In the lines below, output everything from the first line through the line containing "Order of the" exactly as it is. Pictures are not part of the output.

EXTRACTED DATA ->
──────────────────────────────

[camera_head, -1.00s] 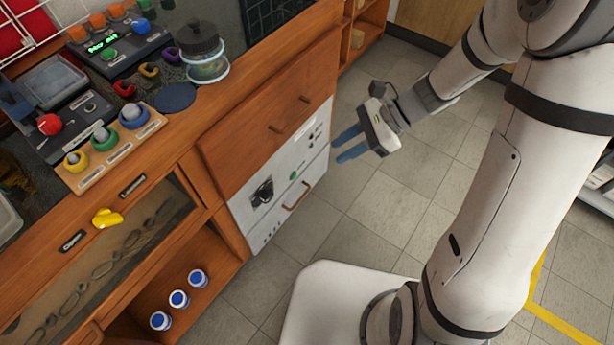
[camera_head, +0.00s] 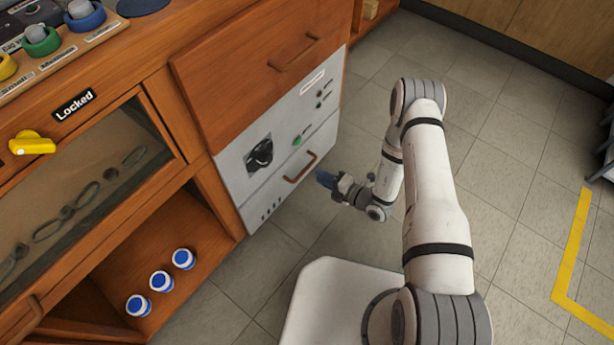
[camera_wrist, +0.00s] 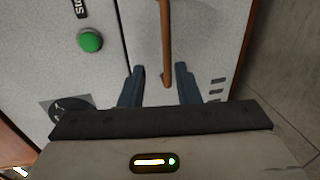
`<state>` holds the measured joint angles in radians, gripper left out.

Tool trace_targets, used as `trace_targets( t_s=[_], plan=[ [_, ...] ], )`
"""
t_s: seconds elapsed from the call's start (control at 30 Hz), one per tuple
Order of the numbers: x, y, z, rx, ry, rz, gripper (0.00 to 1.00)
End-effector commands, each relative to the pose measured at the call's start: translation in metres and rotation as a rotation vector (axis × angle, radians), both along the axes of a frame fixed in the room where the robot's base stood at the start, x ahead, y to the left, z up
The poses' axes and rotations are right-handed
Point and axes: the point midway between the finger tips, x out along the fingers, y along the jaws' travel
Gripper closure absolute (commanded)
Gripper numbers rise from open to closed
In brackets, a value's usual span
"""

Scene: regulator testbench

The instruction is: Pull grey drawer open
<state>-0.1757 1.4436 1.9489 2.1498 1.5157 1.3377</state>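The grey drawer (camera_head: 276,199) is the lower part of a grey panelled front, below the wooden drawer, and looks closed. Its brown bar handle (camera_head: 300,167) shows on its face. In the wrist view the handle (camera_wrist: 166,45) runs up the picture, with its lower end between my two blue fingers. My gripper (camera_head: 326,179) is just right of the handle in the head view. In the wrist view my gripper (camera_wrist: 160,87) is open, with a gap on each side of the handle. I cannot tell how far the fingertips are from the drawer face.
The grey panel above carries a green button (camera_head: 297,141) and a black dial (camera_head: 259,152). A wooden drawer (camera_head: 255,75) is above it. Several blue-and-white jars (camera_head: 161,281) stand on the open shelf at left.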

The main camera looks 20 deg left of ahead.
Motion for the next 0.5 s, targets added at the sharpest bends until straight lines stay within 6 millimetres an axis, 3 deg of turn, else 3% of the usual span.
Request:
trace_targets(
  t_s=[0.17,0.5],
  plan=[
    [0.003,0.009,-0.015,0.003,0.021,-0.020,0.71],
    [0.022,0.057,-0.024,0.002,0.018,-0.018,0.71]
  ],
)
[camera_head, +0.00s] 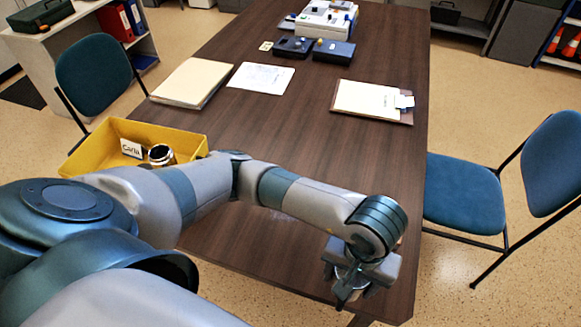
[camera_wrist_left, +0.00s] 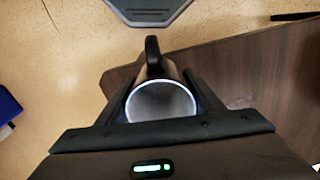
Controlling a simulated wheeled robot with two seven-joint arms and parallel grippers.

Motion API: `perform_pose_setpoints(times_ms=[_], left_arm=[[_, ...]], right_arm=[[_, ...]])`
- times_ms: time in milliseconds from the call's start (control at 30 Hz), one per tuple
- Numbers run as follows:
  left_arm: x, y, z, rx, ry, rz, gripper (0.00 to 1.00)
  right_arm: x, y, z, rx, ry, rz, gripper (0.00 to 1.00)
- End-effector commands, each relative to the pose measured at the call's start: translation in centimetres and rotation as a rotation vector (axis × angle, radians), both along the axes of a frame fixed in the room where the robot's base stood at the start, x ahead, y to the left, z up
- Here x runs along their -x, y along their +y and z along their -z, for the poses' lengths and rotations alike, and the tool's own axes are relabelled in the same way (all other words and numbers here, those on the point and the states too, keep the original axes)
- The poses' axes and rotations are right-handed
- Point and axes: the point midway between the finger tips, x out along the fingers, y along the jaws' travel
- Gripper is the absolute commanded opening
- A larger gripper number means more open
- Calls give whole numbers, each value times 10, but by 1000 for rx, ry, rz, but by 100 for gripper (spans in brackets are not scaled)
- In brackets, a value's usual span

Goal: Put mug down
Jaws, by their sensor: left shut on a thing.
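My left gripper (camera_head: 352,285) is over the near right corner of the brown table (camera_head: 290,235). In the left wrist view it is shut on a mug (camera_wrist_left: 160,103), with one finger on each side. In the head view the mug is mostly hidden by the gripper. I cannot tell whether its base touches the table. My right gripper is not in view.
A yellow bin (camera_head: 190,140) labelled Carla holds a metallic cup (camera_head: 161,155) at the table's left. Papers, a clipboard (camera_head: 366,100) and devices lie farther back. Blue chairs stand left (camera_head: 93,72) and right (camera_head: 464,192). The tabletop's middle is clear; the table edges are close to the gripper.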

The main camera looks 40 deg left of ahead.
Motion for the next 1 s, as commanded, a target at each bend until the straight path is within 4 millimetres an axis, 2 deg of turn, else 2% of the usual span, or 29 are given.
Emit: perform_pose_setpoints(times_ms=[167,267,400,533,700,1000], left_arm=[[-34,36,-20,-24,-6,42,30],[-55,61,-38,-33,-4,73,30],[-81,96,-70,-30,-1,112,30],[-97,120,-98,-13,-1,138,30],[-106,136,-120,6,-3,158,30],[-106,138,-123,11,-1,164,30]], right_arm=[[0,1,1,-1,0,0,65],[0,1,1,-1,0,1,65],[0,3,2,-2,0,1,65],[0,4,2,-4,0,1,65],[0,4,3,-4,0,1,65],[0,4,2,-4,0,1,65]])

──────────────────────────────

PROBLEM SOLUTION ->
[camera_head, -1.00s] 
[camera_head, +0.00s] 
[camera_wrist, +0.00s] 
`<state>` holds the measured joint angles in radians, gripper left out.

Tool trace_targets, used as `trace_targets( t_s=[_], plan=[ [_, ...] ], )`
"""
t_s: seconds elapsed from the call's start (control at 30 Hz), one per tuple
Order of the numbers: x, y, z, rx, ry, rz, gripper (0.00 to 1.00)

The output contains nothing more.